One of the definite plusses of living in a proper village is that we have a local blacksmith.
Now, our house has a dual-fuel burner that, with a grate in, can burn coal, or without the grate is for wood. Sadly, the grate was a molten blob; it looked like somebody had tried to light a fire with liquid oxygen...
So we took it up to said blacksmith, who for a mere twenty pounds made it as good as new. We were given a bag of coal as a thank-you present from somebody, so using my military surplus trenching tool as an ash shovel and a pair of spoons as impromptu tongs, we've had coal fire for two days in a row now.
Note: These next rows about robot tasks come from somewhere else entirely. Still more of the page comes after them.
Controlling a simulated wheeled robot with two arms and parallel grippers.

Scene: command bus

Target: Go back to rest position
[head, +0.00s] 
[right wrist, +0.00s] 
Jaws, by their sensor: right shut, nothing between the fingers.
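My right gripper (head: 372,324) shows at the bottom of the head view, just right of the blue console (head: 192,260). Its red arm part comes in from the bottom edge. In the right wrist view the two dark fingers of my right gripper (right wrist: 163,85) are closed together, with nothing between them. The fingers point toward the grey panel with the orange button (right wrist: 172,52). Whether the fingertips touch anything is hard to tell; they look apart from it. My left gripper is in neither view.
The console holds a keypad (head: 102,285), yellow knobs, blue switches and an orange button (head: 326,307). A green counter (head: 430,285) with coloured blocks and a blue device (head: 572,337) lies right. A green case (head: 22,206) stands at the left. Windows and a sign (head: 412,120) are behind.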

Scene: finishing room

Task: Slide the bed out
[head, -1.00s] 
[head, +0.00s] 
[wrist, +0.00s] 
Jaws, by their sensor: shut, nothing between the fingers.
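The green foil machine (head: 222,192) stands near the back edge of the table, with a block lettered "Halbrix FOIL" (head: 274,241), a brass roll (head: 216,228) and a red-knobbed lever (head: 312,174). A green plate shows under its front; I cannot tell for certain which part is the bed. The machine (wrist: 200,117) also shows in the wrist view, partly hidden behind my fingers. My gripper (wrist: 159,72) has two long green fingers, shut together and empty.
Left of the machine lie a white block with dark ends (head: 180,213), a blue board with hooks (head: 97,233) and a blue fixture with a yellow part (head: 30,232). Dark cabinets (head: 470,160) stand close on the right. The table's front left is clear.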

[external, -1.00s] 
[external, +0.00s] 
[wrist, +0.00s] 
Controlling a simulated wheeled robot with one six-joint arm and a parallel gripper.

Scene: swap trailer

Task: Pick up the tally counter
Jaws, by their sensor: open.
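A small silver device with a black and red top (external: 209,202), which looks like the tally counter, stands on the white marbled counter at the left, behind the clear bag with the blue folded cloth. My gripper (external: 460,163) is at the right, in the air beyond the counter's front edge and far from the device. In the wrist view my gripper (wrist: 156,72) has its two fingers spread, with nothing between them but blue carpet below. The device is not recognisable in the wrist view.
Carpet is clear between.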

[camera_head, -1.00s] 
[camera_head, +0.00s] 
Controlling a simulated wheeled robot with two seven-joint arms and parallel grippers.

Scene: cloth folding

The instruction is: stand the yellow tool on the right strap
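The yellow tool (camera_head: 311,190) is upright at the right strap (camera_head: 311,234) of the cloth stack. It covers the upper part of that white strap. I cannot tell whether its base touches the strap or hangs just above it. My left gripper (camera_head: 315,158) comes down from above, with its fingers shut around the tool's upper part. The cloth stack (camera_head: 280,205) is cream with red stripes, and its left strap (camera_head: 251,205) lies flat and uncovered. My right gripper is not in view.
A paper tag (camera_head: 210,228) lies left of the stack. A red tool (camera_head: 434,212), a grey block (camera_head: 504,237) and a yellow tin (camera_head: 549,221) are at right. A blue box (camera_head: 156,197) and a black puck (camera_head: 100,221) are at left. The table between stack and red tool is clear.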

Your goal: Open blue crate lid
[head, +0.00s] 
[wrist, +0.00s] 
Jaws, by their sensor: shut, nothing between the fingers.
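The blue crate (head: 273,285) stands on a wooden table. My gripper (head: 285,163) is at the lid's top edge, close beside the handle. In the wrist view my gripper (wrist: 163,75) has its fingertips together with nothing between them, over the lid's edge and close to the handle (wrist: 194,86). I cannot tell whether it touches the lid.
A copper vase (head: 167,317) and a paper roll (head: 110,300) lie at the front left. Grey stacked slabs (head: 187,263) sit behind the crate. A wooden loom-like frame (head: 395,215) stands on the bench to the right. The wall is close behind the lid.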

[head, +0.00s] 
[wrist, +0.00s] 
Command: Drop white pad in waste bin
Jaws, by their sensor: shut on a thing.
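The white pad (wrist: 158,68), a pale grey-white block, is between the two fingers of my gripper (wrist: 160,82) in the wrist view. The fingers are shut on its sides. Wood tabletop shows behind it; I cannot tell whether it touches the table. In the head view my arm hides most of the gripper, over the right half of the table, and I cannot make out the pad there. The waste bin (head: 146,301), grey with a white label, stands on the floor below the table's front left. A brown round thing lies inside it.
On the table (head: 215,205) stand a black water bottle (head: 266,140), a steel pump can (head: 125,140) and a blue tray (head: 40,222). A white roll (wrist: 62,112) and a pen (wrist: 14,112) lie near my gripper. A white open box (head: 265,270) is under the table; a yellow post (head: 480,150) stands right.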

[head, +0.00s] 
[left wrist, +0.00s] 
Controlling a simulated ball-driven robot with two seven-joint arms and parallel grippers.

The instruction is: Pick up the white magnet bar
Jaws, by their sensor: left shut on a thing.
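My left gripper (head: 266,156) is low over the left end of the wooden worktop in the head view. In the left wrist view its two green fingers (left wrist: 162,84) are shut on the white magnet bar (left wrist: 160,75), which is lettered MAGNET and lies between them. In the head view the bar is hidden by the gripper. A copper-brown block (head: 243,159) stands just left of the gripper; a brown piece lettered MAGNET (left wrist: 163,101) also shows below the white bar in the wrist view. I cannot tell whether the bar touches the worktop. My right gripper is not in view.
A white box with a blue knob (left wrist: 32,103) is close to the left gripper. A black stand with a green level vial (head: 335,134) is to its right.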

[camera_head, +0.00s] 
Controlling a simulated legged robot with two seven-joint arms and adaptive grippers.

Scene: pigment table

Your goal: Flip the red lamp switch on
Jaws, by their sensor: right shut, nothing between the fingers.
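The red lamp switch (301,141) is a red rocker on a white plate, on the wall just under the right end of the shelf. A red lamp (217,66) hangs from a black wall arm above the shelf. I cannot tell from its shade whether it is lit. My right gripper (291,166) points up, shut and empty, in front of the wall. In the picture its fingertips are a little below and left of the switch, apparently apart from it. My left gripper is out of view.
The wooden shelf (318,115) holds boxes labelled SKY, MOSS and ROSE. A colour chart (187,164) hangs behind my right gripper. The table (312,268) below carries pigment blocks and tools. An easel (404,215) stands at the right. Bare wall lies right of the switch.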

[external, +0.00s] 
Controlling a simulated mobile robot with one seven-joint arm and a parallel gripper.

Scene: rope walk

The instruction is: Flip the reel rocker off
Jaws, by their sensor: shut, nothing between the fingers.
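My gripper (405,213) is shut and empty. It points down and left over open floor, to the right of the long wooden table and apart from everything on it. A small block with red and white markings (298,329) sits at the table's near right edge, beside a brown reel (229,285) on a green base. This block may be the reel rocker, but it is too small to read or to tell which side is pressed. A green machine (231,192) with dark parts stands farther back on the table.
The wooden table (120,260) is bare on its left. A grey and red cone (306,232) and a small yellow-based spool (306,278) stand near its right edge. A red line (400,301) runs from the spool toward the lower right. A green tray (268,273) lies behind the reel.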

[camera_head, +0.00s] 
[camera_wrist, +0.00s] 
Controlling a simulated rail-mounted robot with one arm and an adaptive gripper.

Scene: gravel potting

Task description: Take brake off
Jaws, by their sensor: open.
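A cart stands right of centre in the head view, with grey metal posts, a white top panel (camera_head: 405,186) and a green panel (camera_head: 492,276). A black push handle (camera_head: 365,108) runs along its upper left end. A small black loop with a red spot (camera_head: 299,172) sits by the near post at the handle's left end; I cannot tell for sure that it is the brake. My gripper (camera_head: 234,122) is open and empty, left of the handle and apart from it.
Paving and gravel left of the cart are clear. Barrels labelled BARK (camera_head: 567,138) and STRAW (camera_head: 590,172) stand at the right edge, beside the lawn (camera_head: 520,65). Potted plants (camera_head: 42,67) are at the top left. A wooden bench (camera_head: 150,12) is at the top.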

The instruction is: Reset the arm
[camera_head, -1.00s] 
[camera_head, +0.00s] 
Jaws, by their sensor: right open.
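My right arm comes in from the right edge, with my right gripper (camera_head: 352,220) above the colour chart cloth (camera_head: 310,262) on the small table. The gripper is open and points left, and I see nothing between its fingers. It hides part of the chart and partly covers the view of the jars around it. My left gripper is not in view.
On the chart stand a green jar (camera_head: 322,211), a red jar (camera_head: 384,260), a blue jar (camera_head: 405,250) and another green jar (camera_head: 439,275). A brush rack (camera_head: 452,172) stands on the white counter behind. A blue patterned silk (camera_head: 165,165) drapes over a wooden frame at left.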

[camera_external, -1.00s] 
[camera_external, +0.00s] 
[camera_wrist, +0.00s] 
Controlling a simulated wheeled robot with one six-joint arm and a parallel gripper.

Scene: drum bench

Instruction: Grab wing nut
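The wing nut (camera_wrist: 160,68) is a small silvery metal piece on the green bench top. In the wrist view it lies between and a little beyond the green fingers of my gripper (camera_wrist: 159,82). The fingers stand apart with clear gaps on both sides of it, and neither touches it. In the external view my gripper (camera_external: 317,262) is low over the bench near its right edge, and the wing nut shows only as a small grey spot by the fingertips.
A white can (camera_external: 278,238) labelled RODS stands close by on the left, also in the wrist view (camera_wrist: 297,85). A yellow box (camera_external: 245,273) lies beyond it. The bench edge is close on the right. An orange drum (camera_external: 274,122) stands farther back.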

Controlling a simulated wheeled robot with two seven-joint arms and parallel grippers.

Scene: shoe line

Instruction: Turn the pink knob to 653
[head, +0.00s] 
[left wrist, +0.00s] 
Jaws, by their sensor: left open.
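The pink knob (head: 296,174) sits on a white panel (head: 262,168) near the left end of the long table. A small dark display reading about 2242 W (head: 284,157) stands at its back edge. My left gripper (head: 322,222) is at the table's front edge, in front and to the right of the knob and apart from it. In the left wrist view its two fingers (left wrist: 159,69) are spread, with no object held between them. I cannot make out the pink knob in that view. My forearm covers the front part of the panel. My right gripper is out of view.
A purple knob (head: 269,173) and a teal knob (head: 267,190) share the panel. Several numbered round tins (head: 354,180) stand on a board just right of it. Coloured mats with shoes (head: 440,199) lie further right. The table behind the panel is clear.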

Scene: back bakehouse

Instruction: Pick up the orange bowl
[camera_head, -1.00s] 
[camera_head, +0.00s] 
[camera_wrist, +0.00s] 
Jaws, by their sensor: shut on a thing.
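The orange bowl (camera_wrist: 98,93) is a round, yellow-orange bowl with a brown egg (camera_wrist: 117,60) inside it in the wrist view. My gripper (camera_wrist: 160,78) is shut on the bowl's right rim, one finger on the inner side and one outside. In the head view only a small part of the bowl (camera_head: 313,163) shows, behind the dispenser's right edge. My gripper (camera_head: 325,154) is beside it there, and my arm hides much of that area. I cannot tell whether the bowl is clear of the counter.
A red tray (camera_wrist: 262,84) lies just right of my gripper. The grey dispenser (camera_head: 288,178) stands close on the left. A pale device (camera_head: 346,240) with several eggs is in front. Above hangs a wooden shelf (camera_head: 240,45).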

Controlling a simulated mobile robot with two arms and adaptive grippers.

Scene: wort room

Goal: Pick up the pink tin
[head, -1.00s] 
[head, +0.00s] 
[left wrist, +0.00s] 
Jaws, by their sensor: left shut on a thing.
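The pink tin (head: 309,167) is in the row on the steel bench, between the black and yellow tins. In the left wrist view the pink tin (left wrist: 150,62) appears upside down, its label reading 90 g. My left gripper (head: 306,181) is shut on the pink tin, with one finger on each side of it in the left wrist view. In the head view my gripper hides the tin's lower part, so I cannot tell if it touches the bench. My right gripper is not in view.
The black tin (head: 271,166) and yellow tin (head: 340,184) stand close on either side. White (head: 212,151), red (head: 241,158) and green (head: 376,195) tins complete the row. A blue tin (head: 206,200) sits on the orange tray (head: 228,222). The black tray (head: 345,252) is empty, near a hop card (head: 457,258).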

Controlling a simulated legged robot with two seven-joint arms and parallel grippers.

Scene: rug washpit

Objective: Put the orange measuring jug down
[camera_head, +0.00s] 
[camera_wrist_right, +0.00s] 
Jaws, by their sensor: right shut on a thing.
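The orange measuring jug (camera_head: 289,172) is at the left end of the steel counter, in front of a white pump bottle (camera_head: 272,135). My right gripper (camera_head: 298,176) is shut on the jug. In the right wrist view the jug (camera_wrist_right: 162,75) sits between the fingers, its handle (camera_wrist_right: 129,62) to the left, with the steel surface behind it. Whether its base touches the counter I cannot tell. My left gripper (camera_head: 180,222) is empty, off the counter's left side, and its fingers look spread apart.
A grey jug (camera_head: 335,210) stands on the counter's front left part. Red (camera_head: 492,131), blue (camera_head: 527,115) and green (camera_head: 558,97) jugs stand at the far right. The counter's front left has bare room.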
Why coal, you may ask, when we can go and pick up free firewood from the grounds? Well, the rate we get through wood makes it look doubtful we could manage purely on gathered wood, plus it saves a lot of time to not have to gather and chop the wood. We still need wood to get the fire started, so it's not like the wood will go to waste; but rather than buying extra wood, as we were, we'll spend less buying coal and take up less space storing it.
Indeed, we've used barely the top quarter of a small sack of coal so far; in the same time, we'd have burned up a fair pile of logs, involving more work feeding them in regularly, and more heat lost to evaporating the water in the wood. And I grew up with coal; it's familiar to me, and I find it easy to regulate.
However, when I went outside just now to put things on the compost heap, I realised that our house now has whiffs of the smell of coal smoke around it - smells that fondly remind me of visiting Wales!